Maybe an order by another agent to drive off? But also, it's not hard to see why you can't understand it - because none of the questions are based in reality, all the descriptions are false/twisted, it's like "I don't understand why the fans of that team that lost celebrate the win" when in reality the team won, that's why, easy to understand
>regardless that there is broad disagreement and no charges
Disagreement from a class that refuses to disagree with their leader and no charges from the administration that committed the crime.
>What drives someone to feel emboldened to park their car in the middle of an ICE operation and then attempt to drive off after being told to stop?
Presumably they thought the problem was that they were in the way, for which driving off would resolve.
>What drives someone to run around spitting and kicking out lights on an ICE vehicle?
The purpose of sending ICE there was to intimidate people, and dear leader was quite open about that. So we might rephrase the question as "why does a deliberate intimidation attempt lead people to feel intimidated?"
>It's like I can understand why someone is a sports fan, despite not following sports myself. I can fully understand, although I don't support, why someone would join the Taliban or Tren De Aragua or whatever other group. I can understand those things. But I still struggle to understand the above.

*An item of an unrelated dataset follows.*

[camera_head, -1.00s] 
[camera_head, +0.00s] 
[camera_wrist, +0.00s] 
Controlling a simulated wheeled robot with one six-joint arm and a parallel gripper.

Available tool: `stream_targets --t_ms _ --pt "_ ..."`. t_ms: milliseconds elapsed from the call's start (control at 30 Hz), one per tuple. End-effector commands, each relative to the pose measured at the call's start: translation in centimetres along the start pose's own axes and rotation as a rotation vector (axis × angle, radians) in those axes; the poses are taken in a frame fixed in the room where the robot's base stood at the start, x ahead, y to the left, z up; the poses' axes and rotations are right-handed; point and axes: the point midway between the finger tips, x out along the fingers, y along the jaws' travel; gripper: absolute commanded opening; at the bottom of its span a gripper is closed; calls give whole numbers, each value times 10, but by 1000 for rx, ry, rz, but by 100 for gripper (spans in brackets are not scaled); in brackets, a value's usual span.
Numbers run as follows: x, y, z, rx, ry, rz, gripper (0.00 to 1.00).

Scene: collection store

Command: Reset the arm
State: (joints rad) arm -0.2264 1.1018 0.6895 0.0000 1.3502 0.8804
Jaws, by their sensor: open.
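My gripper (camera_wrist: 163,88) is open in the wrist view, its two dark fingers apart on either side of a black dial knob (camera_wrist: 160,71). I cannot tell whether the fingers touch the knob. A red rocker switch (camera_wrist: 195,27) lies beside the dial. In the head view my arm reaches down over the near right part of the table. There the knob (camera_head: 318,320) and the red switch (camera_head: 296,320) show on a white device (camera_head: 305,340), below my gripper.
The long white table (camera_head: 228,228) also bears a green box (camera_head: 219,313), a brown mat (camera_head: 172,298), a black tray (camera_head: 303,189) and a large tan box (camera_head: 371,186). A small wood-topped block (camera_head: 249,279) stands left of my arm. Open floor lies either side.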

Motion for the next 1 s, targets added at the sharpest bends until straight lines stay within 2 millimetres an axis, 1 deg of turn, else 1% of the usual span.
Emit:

Really? So then think of politics like sport, with the dems and repubs being two teams, and ICE being like fans from one team, and protesters are fans of the other, and they go out in the street to support their side. Now imagine that instead of your team losing being completely inconsequential, it could lead to you being poorer, your rights being taken away, etc. Now you understand politics, congratulations.
America started with the Boston Tea Party. If you don't like our allergy to authority that considers itself above us and our God given rights, you are free to leave.